-------- DATA RECORDS --------

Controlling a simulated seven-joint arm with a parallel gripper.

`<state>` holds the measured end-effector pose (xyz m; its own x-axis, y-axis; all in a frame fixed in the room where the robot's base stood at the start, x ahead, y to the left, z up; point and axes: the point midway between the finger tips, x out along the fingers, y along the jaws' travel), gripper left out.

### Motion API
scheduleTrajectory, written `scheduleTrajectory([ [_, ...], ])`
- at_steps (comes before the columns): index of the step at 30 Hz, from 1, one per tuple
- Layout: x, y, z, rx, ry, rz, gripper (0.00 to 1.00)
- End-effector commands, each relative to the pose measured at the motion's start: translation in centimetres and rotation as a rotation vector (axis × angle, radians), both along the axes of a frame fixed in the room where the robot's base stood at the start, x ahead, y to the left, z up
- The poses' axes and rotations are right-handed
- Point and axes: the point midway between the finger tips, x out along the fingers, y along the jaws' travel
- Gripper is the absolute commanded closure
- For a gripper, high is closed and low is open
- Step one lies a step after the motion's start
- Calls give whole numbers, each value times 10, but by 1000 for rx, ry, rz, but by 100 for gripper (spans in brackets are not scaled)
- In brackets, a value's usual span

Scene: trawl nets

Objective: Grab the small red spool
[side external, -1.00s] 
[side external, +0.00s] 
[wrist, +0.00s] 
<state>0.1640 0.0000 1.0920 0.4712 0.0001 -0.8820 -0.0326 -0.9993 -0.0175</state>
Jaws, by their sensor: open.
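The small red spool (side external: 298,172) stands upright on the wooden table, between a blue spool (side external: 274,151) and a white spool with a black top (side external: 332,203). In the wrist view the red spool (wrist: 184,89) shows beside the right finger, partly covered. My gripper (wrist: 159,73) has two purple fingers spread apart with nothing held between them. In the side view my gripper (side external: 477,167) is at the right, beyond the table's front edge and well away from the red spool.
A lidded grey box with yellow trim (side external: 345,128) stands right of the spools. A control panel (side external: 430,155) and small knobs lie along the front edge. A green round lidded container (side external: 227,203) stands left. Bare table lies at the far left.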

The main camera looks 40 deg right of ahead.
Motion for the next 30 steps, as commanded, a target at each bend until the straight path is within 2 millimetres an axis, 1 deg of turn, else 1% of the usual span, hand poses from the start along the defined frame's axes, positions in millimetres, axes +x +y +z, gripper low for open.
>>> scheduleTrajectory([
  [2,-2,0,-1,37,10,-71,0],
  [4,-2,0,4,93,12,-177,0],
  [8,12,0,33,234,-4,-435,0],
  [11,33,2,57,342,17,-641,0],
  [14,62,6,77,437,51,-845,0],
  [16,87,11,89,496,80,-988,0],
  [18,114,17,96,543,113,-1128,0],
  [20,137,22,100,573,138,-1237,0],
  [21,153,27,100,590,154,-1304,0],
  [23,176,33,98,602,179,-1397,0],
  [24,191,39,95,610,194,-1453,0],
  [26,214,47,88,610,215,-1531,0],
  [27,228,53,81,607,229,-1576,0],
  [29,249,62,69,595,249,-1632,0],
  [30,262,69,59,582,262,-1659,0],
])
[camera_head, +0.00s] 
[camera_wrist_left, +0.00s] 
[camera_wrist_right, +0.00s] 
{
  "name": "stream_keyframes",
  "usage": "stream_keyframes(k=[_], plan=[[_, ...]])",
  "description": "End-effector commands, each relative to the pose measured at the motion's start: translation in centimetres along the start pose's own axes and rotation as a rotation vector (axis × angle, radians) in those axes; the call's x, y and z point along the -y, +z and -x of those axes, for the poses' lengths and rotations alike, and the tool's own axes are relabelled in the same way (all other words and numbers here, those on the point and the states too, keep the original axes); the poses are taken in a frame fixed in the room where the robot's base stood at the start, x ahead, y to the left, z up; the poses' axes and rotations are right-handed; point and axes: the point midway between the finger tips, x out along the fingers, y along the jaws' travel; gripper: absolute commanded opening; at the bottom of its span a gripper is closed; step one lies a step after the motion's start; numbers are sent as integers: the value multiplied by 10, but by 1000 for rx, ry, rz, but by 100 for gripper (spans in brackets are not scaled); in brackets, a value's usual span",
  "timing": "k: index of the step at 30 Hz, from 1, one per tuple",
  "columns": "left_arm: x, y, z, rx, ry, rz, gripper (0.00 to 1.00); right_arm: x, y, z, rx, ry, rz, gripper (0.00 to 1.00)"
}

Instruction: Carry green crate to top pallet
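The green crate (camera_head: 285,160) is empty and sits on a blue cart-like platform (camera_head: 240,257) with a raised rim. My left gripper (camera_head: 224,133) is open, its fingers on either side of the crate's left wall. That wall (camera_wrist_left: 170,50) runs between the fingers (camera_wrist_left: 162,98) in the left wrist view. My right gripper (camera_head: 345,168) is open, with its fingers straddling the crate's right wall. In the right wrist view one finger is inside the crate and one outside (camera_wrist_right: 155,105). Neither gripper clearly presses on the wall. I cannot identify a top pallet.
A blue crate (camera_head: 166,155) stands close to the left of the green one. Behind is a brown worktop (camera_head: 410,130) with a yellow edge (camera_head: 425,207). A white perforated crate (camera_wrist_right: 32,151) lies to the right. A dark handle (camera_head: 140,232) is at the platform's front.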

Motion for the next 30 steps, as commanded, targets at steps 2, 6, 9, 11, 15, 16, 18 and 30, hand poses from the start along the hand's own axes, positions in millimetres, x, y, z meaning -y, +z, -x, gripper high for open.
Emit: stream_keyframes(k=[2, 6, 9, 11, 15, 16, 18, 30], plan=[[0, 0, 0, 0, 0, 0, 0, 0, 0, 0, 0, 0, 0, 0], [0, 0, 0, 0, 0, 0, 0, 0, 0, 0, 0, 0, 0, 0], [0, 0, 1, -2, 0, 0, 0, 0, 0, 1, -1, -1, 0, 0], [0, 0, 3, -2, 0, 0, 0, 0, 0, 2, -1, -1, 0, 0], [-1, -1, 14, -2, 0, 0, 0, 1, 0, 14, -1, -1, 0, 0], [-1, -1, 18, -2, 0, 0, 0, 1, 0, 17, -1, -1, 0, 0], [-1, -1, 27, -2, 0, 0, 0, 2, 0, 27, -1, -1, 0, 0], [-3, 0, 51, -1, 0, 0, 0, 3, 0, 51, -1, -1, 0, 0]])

--------

_TASK TO COMPLETE_
Count every line in the entries above where the word "high" appears; respond with the number alone.

_REPLY_
2